Cooper reminiscing with Roger about missing ice cream and apple pie → Lucy's track in Ramin Djawadi's score is titled "Ice Cream and Apple Pie"
In scenes of Barb, such as in Barb's office, during a shot of Barb in the Howard home, and during the diode exchange scene, the posters for Cooper's movies Under the Covers and The Revenge of Brutus are featured prominently in the background. Under the Covers is a detective noir, which notoriously feature femme fatale characters and double-cross betrayals by the female love interest.

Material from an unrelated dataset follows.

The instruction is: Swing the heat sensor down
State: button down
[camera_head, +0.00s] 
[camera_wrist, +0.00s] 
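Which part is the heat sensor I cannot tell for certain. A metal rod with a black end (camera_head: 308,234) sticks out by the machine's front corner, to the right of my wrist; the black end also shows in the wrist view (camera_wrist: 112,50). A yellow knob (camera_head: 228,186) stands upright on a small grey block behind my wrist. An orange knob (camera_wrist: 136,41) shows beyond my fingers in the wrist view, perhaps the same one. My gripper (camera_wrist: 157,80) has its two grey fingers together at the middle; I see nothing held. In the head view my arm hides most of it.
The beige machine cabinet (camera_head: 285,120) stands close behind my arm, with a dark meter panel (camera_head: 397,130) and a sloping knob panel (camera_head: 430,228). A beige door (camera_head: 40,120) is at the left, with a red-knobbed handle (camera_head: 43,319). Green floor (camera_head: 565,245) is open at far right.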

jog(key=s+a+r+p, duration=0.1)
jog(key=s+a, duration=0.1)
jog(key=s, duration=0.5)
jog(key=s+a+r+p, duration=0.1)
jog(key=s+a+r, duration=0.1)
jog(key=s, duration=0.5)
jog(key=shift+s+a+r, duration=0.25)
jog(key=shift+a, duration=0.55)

Revenge of Brutus implies Marcus Brutus, who betrayed Julius Caesar and orchestrated his assassination → Barb is repeatedly situated in relation to the these symbols, foreshadowing her double-cross, deception, and betrayal.
In multiple shots of Lucy and Cooper in the wasteland, the background features love themed graffiti such as hearts and "I love you"

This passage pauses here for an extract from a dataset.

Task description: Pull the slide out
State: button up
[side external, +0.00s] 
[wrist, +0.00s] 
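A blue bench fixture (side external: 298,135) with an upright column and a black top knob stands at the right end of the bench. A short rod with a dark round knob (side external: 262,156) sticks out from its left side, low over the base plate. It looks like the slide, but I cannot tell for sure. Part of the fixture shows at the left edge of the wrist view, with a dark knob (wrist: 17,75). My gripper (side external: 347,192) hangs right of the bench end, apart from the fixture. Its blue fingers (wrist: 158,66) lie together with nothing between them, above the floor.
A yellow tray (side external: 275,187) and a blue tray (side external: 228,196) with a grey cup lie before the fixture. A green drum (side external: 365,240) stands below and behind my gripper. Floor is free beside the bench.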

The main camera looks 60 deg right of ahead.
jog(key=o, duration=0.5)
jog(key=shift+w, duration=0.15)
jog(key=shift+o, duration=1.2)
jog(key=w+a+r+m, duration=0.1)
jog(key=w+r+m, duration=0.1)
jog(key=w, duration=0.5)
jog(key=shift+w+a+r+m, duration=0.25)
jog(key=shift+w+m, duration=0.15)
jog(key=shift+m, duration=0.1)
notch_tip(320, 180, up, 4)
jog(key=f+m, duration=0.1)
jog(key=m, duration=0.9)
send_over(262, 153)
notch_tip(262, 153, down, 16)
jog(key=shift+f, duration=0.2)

In the scene of Cooper sewing Lucy's finger onto his hand, the stitches form a heart as the thread is pulled taught. I'm fairly confident the threads are comped in, so this was a choice that someone intentionally animated. (also a ghoulcy fan favorite lmao)
Roger looking at Lucy and saying to Cooper, "You got a smoothie of your own." GET YOUR GIRL COOP
The overseer of Vault 4 calling Lucy, "Goosey" MacLean → is, as we all know, a portmanteau for Lucy and the Ghoul (and is also just a cute play on the loosey-goosey idiom, of course).
These are just a few examples of ghoulcy foreshadowing 💙💀💛☢️🪿
If I had a nickel for every time a Type A history teacher saved a gunslinging ex-soldier from being hanged with her questionable negotiating skills during an enemies-to-lovers roadtrip in search of a mysterious city... I'd have two nickels.